→ What to do
Copy out, from the entries below, each line holding the string "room".

※ ※ ※

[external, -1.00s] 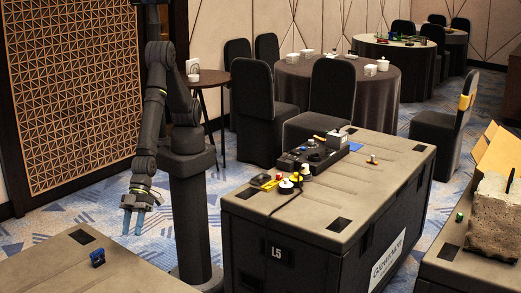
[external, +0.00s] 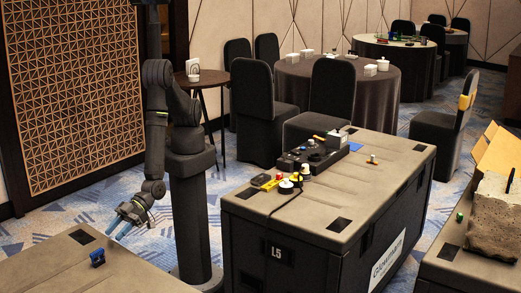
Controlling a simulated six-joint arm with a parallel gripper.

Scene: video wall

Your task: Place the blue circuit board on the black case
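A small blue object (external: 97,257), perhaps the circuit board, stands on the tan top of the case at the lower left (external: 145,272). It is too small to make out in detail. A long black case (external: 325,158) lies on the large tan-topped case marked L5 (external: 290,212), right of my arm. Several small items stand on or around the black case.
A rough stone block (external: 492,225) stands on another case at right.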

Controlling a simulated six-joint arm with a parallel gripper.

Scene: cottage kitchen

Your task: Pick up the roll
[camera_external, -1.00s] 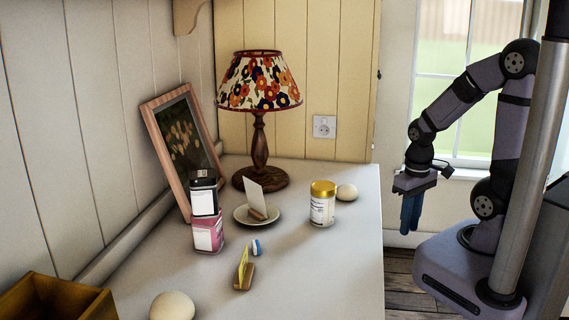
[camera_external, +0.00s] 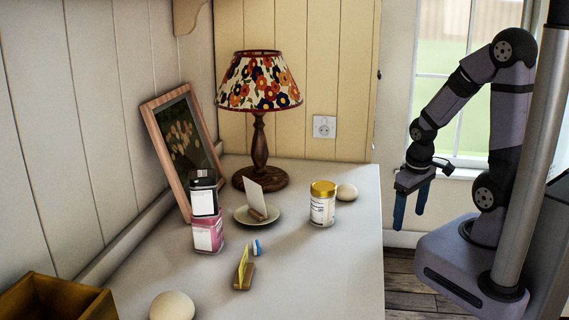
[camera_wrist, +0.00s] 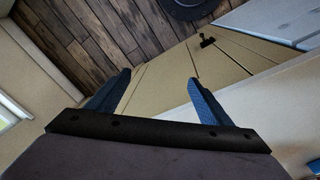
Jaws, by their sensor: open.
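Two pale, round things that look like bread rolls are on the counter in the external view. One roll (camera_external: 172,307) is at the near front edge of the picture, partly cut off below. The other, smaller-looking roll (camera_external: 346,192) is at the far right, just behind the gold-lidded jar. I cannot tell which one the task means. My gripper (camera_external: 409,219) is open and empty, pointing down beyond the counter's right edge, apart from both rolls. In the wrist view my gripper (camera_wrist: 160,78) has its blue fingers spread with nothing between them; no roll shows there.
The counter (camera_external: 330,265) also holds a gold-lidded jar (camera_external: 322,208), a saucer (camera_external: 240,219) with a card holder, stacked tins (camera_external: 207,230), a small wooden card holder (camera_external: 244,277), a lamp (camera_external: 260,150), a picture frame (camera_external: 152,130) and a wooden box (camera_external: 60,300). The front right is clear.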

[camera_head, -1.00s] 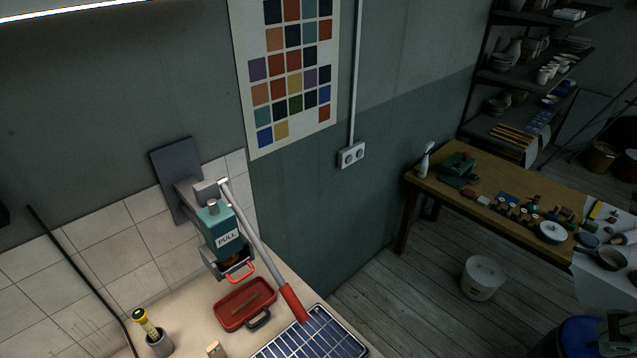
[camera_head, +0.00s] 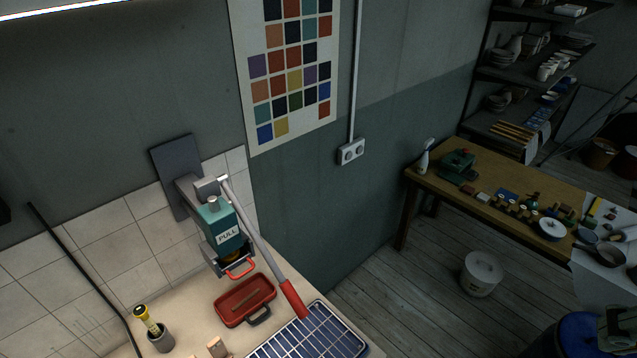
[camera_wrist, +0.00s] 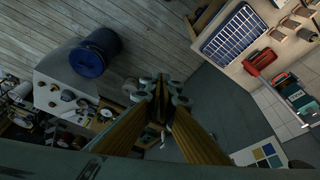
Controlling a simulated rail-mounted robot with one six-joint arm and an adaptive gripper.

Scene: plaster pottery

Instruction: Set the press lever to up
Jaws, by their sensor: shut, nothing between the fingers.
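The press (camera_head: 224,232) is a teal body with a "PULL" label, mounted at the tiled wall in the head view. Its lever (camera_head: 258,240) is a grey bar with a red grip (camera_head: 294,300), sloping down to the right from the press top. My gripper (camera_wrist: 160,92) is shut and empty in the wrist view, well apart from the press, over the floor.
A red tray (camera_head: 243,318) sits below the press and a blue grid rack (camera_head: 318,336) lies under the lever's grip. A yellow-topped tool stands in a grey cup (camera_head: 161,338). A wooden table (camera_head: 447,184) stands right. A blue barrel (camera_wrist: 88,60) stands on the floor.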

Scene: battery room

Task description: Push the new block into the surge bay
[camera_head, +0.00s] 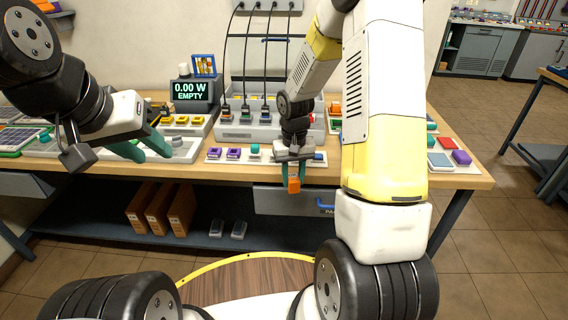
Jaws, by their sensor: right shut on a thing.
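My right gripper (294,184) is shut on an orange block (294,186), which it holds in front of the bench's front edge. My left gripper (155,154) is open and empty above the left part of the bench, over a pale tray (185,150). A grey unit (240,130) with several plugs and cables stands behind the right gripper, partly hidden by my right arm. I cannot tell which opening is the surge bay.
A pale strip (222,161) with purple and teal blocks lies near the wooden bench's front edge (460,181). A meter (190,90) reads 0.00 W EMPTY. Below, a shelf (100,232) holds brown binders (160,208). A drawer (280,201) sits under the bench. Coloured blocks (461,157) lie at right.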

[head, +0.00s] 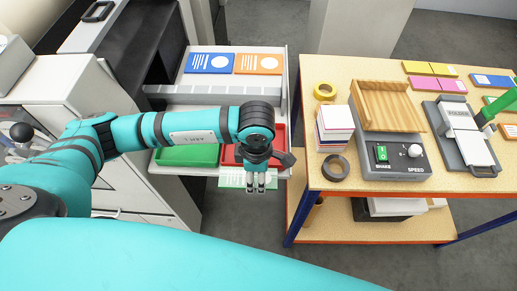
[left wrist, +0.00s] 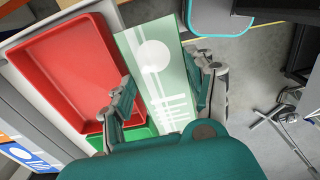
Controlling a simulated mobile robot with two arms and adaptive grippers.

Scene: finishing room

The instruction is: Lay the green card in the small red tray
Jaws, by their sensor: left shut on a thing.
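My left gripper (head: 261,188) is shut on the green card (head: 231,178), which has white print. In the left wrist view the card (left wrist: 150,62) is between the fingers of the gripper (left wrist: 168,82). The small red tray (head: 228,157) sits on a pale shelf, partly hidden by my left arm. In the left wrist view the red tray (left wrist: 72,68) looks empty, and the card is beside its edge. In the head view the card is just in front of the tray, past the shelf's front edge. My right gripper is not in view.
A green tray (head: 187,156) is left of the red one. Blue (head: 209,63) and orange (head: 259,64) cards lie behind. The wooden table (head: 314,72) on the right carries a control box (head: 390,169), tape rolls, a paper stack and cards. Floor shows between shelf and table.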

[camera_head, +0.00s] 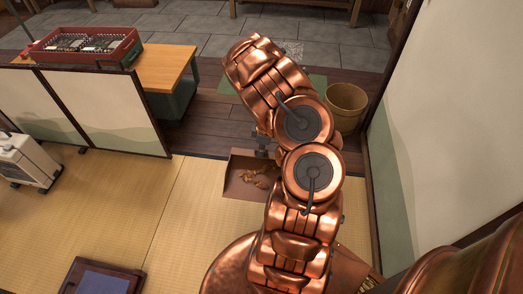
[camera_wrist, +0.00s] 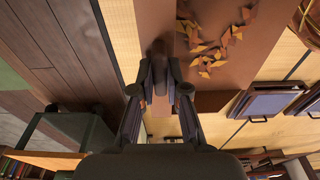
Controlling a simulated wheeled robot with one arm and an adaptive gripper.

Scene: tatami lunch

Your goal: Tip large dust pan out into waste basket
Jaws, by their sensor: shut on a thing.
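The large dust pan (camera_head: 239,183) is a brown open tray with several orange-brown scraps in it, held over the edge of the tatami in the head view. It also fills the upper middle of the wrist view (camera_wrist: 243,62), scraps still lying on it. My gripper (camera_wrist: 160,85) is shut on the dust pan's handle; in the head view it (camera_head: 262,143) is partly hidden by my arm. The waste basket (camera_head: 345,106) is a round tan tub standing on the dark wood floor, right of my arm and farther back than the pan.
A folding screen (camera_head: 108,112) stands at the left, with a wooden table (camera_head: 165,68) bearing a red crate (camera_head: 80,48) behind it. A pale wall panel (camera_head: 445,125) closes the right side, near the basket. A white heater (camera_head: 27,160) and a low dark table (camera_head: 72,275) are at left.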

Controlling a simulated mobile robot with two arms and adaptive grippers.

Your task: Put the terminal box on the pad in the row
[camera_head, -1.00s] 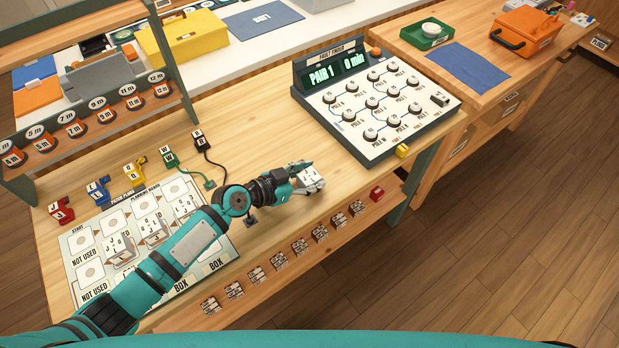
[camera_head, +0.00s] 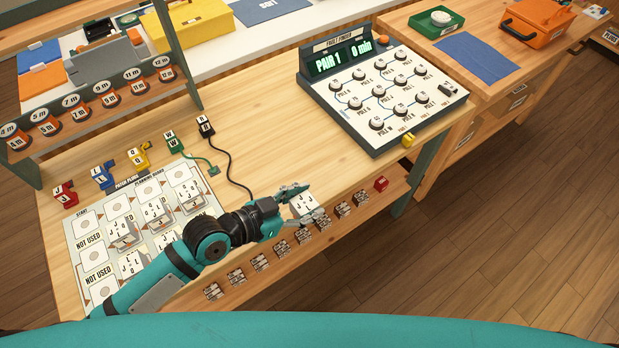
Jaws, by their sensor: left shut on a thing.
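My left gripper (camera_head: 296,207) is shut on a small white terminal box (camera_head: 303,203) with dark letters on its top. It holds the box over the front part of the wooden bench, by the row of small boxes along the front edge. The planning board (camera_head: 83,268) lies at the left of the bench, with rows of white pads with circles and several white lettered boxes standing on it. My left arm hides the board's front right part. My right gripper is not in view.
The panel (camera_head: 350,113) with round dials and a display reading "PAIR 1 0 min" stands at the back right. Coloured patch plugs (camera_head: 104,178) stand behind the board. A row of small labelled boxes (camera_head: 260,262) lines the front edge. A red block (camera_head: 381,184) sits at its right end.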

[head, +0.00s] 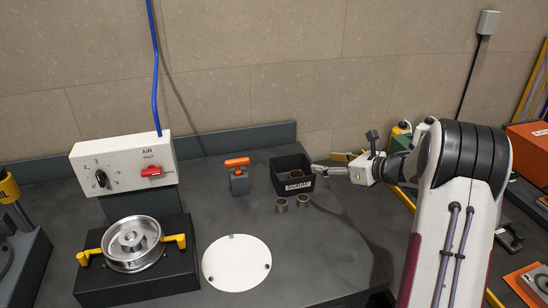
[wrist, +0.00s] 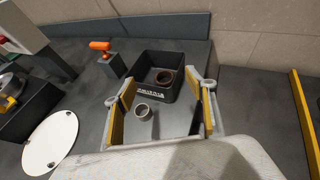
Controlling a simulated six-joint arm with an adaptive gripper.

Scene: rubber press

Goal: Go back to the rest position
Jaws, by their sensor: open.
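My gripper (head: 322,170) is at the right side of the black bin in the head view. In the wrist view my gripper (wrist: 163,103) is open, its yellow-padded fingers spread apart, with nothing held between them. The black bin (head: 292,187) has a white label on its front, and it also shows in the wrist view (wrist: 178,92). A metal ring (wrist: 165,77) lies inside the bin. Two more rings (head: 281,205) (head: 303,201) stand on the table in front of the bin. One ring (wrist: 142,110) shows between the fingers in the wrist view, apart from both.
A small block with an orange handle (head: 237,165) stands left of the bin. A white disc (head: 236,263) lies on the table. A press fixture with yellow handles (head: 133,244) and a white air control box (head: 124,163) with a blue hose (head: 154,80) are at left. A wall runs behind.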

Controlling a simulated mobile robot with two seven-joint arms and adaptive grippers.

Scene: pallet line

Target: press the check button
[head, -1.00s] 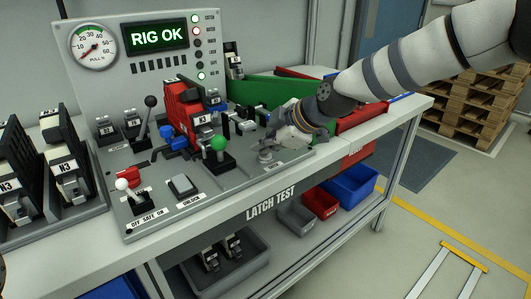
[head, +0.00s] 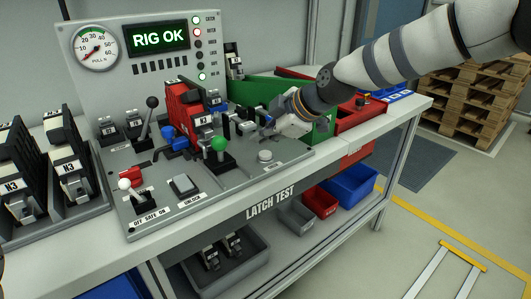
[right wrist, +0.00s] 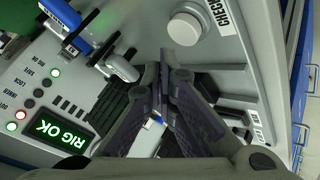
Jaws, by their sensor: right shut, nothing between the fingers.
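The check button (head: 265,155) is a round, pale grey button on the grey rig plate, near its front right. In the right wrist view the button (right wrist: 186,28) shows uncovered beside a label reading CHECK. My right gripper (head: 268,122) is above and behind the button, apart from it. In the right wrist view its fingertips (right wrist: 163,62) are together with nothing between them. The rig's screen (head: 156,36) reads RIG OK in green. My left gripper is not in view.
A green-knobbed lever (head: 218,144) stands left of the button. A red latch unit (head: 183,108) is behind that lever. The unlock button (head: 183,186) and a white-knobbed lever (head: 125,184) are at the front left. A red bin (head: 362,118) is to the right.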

※ ※ ※

→ Task result
Scene: battery room
Scene: finishing room

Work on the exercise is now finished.